Examples of Vector Spaces (Bonus)

We’ve already seen the example of \(\mathbb{R}^2\), or more generally \(\mathbb{R}^n\), which will be our main “workspace” in machine learning. This is the example you really need to know by heart and understand deeply.

But remember, the definition of a vector space is abstract, so many things can form a vector space. Here are a few examples for fun, we won’t be working with these right away, but it’s nice to see the bigger picture.
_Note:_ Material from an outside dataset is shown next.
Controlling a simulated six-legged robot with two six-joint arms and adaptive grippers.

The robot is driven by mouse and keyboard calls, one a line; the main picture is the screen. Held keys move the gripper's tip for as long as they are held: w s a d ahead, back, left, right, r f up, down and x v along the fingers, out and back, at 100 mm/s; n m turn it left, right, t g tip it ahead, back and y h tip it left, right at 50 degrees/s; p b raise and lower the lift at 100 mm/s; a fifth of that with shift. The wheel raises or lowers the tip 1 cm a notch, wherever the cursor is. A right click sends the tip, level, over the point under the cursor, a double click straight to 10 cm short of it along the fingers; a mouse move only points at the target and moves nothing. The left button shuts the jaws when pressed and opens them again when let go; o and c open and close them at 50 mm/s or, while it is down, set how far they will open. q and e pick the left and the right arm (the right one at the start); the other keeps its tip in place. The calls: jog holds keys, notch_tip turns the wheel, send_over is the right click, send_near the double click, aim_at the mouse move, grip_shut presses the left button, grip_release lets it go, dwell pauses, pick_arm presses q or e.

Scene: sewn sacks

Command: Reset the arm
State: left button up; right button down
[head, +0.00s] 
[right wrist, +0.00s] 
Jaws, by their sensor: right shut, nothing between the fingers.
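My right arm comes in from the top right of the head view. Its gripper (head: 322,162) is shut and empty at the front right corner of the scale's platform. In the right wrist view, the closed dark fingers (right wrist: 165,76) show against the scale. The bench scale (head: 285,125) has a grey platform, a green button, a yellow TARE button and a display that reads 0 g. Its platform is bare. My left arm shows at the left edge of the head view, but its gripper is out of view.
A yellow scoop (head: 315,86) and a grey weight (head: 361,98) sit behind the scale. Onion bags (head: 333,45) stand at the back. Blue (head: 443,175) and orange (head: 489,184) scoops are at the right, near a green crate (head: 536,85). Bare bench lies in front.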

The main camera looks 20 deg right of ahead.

Polynomials of degree less than 3

These are polynomials that look like:

\(ax^3 + bx^2 + cx + d\)

Now, imagine a whole collection of these polynomials. This collection will be our set \(V\), and each polynomial is a vector.

  • We can add any two polynomials in the set, and the result is still a polynomial of degree 3 or less.
  • We can multiply a polynomial by a scalar, and it still stays in the set.
  • All the other vector space rules we discussed also hold.

Real-valued functions on a domain

Next, consider all real-valued functions defined on some interval, like all continuous functions on \([0,1]\). Denote them by \(f(x), g(x), \dots\) These are our vectors.

  • Adding two functions gives another function in the same set.
  • Multiplying a function by a scalar still gives a function in the set.
  • And again, all the other vector space rules apply.

The key takeaway: vector spaces aren’t limited to lists of numbers. Polynomials, functions, sequences, and so on can all form vector spaces — as long as addition and scalar multiplication follow the rules.

Summary

  • A vector space is a mathematical structure consisting of a set \(V\) where we can add elements and multiply them by scalars, following certain rules.
  • The elements of \(V\) are called vectors.
  • The scalars come from a field \(F\).
  • We need the field \(F\) and the vector space rules so we can perform familiar operations—solving equations, manipulating expressions, and computing—without running into unnecessary complications.
  • The main vector space used in machine learning is \(\mathbb{R}^n\), where each vector is a list of real numbers.